A key feature of this proposal is that it overcomes the problem of high effective marginal tax rates as people move from welfare to work.

‘By increasing the tax free threshold to $30,000 and only providing welfare to people with incomes below $30,000, there is no overlap between tax payers and welfare recipients. Not only does this remove the problem of overlapping work disincentives, but also it removes the pointless churning of money from taxpayers to bureaucrats back to the same taxpayers.’

Another advantage is that it removes the need for a minimum wage and therefore boosts employment opportunities:  ‘Instead of legislating for higher wages, the NIT allows wages to stay at their market rate and supplements low incomes with a welfare payment.’

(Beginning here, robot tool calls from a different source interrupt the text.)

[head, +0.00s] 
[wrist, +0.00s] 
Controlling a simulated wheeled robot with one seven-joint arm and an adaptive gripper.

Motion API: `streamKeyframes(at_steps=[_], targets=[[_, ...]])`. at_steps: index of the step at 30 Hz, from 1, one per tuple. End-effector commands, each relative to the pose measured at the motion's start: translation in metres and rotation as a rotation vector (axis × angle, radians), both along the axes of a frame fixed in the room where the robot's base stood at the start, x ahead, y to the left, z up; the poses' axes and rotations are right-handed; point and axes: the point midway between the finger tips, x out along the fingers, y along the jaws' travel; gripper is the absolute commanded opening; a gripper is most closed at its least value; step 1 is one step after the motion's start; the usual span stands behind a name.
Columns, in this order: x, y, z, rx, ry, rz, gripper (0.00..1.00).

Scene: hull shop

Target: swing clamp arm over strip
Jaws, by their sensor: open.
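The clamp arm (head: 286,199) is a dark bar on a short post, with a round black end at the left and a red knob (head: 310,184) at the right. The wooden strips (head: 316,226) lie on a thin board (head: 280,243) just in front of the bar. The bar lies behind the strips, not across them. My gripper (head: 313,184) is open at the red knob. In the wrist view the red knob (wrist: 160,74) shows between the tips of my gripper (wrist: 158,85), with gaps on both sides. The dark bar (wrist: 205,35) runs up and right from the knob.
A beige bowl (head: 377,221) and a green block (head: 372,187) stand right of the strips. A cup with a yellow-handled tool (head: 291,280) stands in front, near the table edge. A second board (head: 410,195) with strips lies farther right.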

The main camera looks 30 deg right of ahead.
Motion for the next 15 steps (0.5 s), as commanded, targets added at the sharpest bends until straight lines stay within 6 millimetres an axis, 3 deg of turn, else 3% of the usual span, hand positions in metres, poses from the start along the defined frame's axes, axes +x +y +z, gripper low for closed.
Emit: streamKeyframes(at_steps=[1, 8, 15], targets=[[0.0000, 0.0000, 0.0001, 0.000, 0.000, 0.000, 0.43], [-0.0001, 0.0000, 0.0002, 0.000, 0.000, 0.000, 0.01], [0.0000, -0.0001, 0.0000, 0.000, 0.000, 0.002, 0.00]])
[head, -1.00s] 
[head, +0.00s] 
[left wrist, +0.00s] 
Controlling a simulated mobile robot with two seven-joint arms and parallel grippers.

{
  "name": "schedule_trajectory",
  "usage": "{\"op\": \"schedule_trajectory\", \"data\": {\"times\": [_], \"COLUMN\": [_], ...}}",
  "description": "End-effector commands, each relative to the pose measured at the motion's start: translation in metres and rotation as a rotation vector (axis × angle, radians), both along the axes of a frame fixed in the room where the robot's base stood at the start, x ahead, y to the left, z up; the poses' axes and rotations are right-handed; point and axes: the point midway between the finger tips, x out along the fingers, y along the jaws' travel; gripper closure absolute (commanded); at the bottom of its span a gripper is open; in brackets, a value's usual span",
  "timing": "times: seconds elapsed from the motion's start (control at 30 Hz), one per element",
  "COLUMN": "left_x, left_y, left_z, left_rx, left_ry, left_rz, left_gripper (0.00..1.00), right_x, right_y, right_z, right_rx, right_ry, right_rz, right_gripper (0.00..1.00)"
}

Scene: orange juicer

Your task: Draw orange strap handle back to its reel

Reform 30/30 is more equitable than our existing system.  It significantly reduces unemployment (and therefore poverty), and it ends discrimination against couples.  Humphreys calculates it could create 500,000 new jobs, a $90 billion bigger economy, higher growth rates, lower tax levels and a simpler, fairer tax/welfare system.
‘The biggest winners in this reform are the working poor who previously had the highest effective marginal tax rates (EMTRs) and who now get to keep more of their welfare benefits and are exempt from income tax.’